L’Institut défend la cause de près de 10 000 Ouïghours installés en Europe, dont 10 % vivent en France. En outre, il propose des cours de langue, d’histoire, de musique et de danse ouïghoures. Il prévoit même d’ouvrir bientôt un salon de thé où seront organisés des événements locaux, avec spécialités culinaires ouïghoures au menu.

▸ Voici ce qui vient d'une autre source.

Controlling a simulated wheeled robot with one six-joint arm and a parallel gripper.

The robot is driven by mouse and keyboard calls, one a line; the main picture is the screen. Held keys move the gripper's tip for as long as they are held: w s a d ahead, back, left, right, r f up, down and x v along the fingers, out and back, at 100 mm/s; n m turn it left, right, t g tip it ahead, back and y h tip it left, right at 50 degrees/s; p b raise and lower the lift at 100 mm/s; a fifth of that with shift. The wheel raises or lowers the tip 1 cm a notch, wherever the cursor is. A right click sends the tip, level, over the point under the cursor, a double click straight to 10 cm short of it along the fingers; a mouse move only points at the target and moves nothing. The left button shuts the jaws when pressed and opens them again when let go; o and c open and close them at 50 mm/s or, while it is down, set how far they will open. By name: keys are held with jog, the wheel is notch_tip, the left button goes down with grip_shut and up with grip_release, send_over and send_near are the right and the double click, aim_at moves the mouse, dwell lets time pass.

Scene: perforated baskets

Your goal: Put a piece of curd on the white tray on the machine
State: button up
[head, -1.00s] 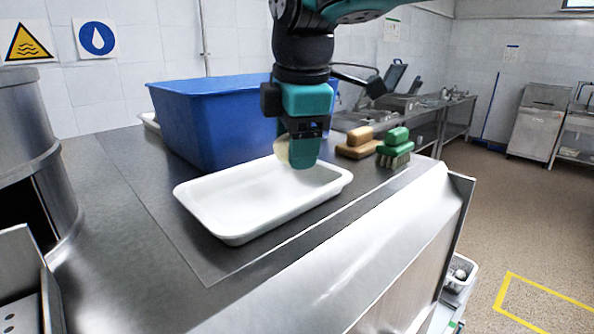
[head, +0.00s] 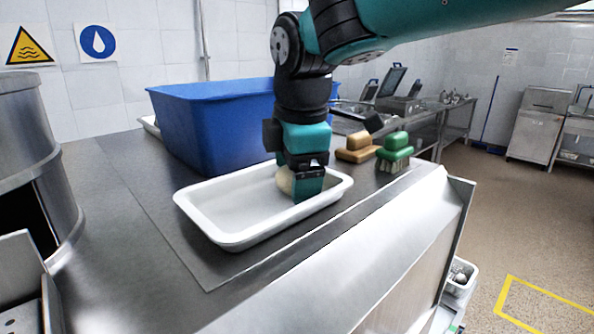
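The white tray (head: 225,241) lies on the flat metal top of the machine (head: 130,240), in front of the blue bin. My gripper (head: 301,190) points down inside the right end of the tray, low over its floor. A pale, cream-coloured piece of curd (head: 284,181) shows at the left side of the gripper, between its fingers, and the gripper looks shut on it. The near finger hides part of the curd. I cannot tell whether the curd touches the tray floor.
A large blue bin (head: 205,125) stands behind the tray. A tan brush (head: 355,149) and a green brush (head: 394,152) stand to the right of the tray. A metal cylinder (head: 38,160) is at the left. The left part of the tray is empty.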

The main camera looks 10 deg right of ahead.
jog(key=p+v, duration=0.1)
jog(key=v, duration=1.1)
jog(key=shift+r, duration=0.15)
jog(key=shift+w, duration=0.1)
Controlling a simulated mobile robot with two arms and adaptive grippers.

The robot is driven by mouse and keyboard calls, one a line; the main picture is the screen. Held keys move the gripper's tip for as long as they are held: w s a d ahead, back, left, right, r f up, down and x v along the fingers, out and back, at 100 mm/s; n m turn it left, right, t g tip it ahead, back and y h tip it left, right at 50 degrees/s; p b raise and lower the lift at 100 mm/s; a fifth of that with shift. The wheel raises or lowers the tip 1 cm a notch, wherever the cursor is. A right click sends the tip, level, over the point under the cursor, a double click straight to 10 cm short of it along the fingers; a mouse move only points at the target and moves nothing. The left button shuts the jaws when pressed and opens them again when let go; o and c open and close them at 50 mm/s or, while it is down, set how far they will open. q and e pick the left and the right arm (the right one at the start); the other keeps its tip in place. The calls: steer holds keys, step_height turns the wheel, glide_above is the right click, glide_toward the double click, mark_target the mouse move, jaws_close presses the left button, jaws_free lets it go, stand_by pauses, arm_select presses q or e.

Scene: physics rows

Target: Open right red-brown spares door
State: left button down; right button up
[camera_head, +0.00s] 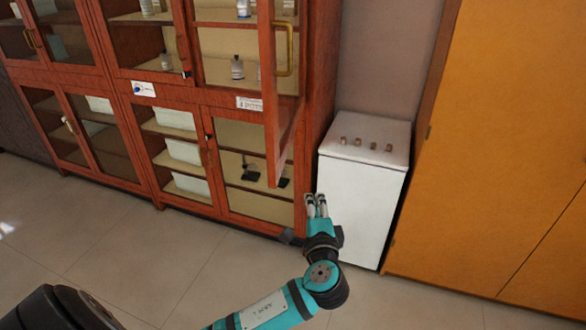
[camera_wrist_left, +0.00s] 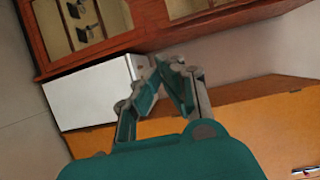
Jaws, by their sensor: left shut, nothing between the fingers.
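The red-brown cabinet (camera_head: 318,60) has glass doors in an upper and a lower row. My left gripper (camera_head: 317,200) is shut and empty, below and right of the open door's lower corner, in front of the white unit. In the left wrist view its fingertips (camera_wrist_left: 170,62) meet, with cabinet and white unit beyond. I cannot read which door label says spares. My right gripper is out of view.
A white unit (camera_head: 360,200) with several small knobs on top stands right of the cabinet. A tall orange cabinet (camera_head: 490,130) stands further right. A small label (camera_head: 250,103) sits below the upper shelves. The tiled floor (camera_head: 110,230) in front is clear.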

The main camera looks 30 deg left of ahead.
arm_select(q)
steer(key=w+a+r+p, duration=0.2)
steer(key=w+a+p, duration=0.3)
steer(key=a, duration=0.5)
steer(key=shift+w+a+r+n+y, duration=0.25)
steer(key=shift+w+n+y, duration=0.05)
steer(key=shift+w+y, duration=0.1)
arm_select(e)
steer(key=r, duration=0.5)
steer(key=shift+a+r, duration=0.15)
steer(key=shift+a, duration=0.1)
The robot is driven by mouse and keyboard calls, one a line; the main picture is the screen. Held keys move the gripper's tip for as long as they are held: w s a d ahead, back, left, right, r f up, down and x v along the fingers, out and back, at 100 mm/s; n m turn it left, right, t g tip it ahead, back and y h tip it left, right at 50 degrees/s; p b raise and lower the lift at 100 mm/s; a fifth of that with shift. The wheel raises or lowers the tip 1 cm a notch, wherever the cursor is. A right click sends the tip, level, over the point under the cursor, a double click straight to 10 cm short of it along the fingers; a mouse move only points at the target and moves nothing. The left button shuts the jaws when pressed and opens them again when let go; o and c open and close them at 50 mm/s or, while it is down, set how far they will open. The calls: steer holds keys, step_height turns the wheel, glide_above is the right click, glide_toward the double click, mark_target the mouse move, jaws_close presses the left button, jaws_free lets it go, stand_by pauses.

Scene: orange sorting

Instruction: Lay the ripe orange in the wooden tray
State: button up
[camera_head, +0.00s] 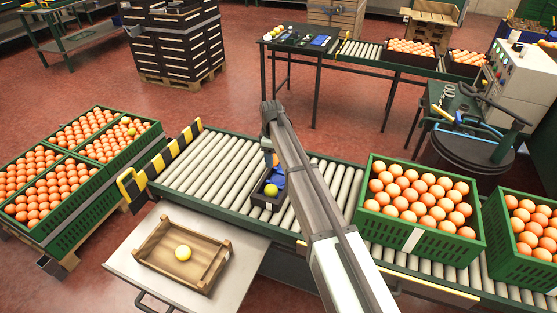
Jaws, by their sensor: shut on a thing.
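My gripper (269,151) is at the far end of my arm, above the roller conveyor. It is shut on an orange-coloured fruit (275,159), of which only a small part shows; my arm hides the rest. The wooden tray (153,263) is a shallow slatted crate on a pale table at the lower left. One pale yellow fruit (183,253) lies near its middle. My gripper is up and to the right of the tray, apart from it.
A small dark box (259,201) on the conveyor (210,165) holds a yellow-green fruit (271,190) and something blue (277,178). Full green crates stand at right (410,236) and left (65,237). A yellow-black striped barrier (165,158) edges the conveyor's left end.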

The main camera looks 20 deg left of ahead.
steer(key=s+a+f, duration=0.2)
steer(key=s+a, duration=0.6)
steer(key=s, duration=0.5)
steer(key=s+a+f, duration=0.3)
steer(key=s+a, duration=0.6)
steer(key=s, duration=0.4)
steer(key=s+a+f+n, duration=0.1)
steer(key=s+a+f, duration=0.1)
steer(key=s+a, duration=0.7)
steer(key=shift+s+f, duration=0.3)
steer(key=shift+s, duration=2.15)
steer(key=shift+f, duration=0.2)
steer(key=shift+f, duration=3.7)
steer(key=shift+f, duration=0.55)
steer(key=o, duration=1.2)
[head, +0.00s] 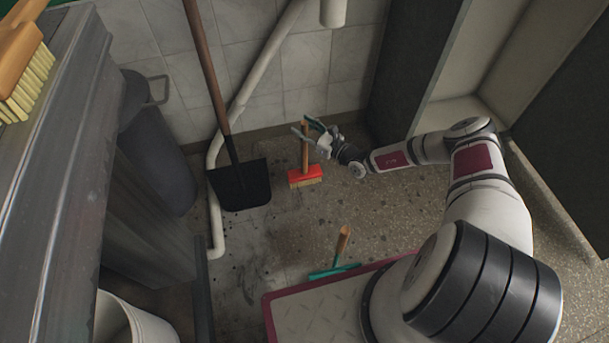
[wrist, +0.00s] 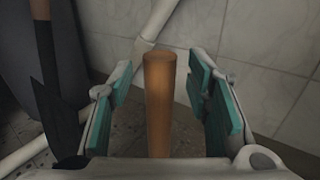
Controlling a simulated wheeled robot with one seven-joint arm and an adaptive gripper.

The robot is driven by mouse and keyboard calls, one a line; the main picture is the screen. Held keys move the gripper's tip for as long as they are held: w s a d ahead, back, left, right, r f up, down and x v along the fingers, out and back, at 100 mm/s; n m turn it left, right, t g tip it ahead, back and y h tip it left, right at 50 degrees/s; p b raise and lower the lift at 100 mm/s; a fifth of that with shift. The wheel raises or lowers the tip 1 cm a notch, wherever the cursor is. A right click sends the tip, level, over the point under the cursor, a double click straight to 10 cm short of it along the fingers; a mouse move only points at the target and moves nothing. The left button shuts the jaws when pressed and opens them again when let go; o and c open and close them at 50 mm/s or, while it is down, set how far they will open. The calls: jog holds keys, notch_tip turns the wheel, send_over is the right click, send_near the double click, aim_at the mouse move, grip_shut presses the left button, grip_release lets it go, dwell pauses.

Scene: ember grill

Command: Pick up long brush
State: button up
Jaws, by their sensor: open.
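The long brush (head: 306,176) stands upright on the floor near the tiled wall, with a red head, pale bristles and a wooden handle. My gripper (head: 310,130) is at the upper part of its handle, reaching in from the right. In the wrist view the wooden handle (wrist: 160,100) stands between the two teal-padded fingers of my open gripper (wrist: 160,95), with a gap on each side. The brush head is hidden in the wrist view.
A black shovel (head: 240,185) with a wooden handle leans left of the brush, beside a white pipe (head: 215,200). A dark bin (head: 155,150) and a metal counter (head: 50,160) stand left.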

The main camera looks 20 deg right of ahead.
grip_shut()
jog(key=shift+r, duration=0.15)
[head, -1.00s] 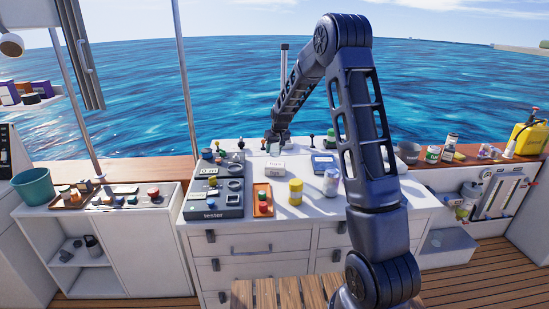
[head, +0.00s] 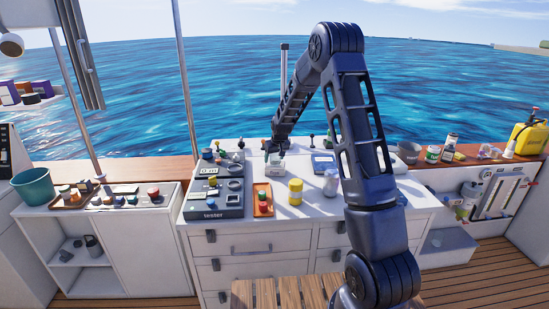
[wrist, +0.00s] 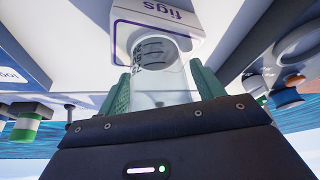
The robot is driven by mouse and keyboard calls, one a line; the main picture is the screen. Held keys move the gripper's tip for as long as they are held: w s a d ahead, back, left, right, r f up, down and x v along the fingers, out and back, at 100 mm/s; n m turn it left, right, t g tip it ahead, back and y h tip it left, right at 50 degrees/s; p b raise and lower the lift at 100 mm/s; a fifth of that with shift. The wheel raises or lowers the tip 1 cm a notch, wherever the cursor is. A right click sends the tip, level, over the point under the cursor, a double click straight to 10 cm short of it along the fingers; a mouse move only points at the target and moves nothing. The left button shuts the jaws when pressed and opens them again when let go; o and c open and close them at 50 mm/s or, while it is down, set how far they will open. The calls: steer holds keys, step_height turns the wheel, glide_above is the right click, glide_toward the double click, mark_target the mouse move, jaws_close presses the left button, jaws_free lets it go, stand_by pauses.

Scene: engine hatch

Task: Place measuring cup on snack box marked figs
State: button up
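In the wrist view, a clear measuring cup (wrist: 158,68) with dark scale marks sits between the green fingers of my gripper (wrist: 162,92), which look closed on it. The white snack box marked figs (wrist: 150,28) is right behind the cup, its label upside down in this view. In the head view, my gripper (head: 274,152) is low over the same white box (head: 273,169) at the back middle of the counter. The cup is too small to make out there. I cannot tell whether the cup touches the box.
A grey tester panel (head: 215,208) stands left of the box, an orange tray (head: 262,200) in front. A yellow jar (head: 295,191), a clear jar (head: 331,183) and a blue box (head: 322,162) are to the right. Free counter lies between them.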

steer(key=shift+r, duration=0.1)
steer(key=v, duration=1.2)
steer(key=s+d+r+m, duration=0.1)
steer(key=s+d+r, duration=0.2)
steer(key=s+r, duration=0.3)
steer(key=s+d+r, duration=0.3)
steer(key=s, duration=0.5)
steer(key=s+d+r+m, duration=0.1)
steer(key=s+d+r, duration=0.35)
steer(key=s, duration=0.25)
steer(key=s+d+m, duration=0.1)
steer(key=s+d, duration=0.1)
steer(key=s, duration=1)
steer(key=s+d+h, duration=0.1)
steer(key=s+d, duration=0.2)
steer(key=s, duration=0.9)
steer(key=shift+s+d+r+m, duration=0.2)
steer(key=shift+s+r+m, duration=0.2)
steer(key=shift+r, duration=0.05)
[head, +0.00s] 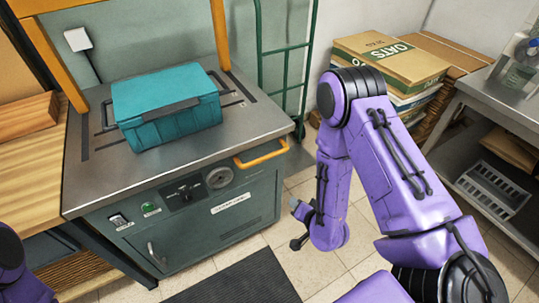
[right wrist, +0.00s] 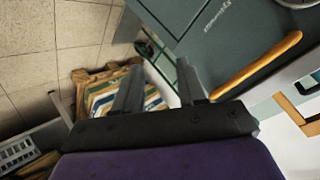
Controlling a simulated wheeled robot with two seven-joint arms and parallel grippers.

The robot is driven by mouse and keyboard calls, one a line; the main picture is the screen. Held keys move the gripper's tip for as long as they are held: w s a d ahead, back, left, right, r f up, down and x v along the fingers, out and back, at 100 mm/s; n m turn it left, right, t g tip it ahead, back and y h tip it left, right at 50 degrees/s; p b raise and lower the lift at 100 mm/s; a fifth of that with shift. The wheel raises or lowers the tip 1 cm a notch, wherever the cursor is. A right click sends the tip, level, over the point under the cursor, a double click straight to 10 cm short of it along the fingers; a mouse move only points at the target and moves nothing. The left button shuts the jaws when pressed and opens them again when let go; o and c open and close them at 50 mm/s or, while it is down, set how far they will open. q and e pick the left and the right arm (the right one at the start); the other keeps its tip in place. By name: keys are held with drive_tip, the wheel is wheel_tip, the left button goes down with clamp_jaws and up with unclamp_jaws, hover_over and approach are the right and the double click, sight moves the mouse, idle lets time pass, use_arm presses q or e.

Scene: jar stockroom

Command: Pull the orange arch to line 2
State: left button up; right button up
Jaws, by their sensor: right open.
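The orange arch (head: 221,36) stands over the back of a steel-topped machine (head: 107,170). I cannot make out a line numbered 2; small dark marks lie near the right slot. My right gripper (head: 297,223) is open and empty, low beside the machine's front right, apart from the handle. Its fingers show in the right wrist view (right wrist: 158,88). My left gripper is out of view.
A teal case (head: 168,108) sits on the steel top, in front of the arch. A wooden bench (head: 30,165) adjoins at left. A green hand truck (head: 285,55), stacked oats boxes (head: 395,65) and a steel table (head: 500,95) stand behind and right. A dark mat (head: 235,280) lies in front.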

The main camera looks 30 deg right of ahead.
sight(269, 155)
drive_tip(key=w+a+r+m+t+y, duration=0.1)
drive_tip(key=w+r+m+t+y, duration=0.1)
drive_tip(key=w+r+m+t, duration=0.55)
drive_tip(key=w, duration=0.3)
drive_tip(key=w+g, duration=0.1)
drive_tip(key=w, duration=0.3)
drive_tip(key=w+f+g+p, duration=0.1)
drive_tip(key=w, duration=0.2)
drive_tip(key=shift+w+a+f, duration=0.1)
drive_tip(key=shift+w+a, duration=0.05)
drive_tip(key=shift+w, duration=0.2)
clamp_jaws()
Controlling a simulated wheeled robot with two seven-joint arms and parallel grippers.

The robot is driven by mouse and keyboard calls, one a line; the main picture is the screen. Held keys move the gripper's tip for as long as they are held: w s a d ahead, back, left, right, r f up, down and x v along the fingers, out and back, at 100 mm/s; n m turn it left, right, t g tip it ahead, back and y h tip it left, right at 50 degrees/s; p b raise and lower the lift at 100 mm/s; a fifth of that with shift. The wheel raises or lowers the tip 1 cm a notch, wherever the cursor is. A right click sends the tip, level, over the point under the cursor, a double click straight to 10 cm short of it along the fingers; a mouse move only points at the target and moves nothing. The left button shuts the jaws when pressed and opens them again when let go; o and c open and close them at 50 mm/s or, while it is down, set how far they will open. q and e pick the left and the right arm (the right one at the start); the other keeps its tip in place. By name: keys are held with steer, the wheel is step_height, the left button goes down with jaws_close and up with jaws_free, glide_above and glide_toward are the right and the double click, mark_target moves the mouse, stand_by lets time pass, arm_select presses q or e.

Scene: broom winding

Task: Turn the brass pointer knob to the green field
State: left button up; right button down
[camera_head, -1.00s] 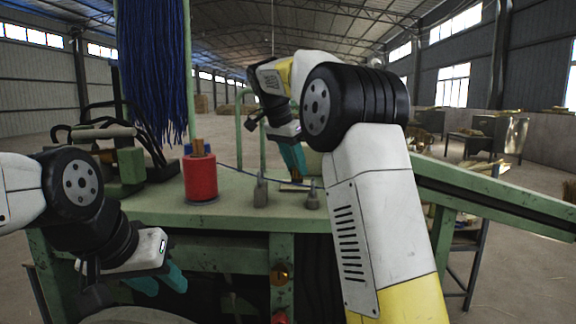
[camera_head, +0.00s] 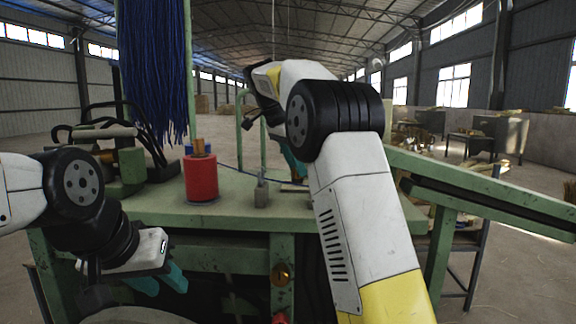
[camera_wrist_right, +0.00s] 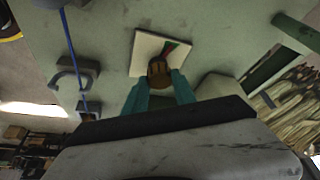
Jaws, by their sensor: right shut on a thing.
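In the right wrist view, a pale square plate (camera_wrist_right: 146,48) lies on the green bench top, with a small red field (camera_wrist_right: 168,47) and a green field (camera_wrist_right: 181,52) on it. The brownish brass knob (camera_wrist_right: 158,69) stands on this plate. My right gripper (camera_wrist_right: 159,82) is shut on the knob, with a teal finger on each side. The knob's pointer direction cannot be made out. In the head view my right arm mostly hides the right gripper (camera_head: 292,162); a sliver of the plate (camera_head: 293,187) shows below it. My left gripper (camera_head: 162,285) is open and empty, low in front of the bench.
A red spool (camera_head: 201,178) and a grey metal block (camera_head: 261,192) stand on the green bench (camera_head: 225,217). Blue bristles (camera_head: 152,65) hang at the back left. A round brass part (camera_head: 282,274) sits on the bench's front post. A green rail (camera_head: 490,185) slopes away at right.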

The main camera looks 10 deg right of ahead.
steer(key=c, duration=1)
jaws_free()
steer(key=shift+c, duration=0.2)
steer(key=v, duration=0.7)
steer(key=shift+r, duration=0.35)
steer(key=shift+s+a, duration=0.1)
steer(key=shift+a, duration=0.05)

D’après l’Institut, la plupart des Ouïghours vivant en Europe sont jeunes, leur moyenne d’âge allant de 30 à 35 ans. Beaucoup sont venus en Europe pour suivre des études. Ils ont ensuite choisi de rester sur place plutôt que de risquer d’être persécutés par la République populaire de Chine (RPC), dont les autorités ont lancé une campagne de répression dans la province du Xinjiang.

Une route menant à un grand bâtiment équipé de barrières de sécurité à son entrée (© Mark Schiefelbein/AP Images)
La République populaire de Chine (RPC) a interné plus d’un million de Ouïghours et de membres d’autres minorités dans des centres de détention comme celui-ci, baptisé « centre n° 3 » d’Urumqi, au Xinjiang. (© Mark Schiefelbein/AP Images)

Depuis 2017, la République populaire de Chine a interné plus d’un million de Ouïghours et de membres d’autres minorités ethniques à majorité musulmanes.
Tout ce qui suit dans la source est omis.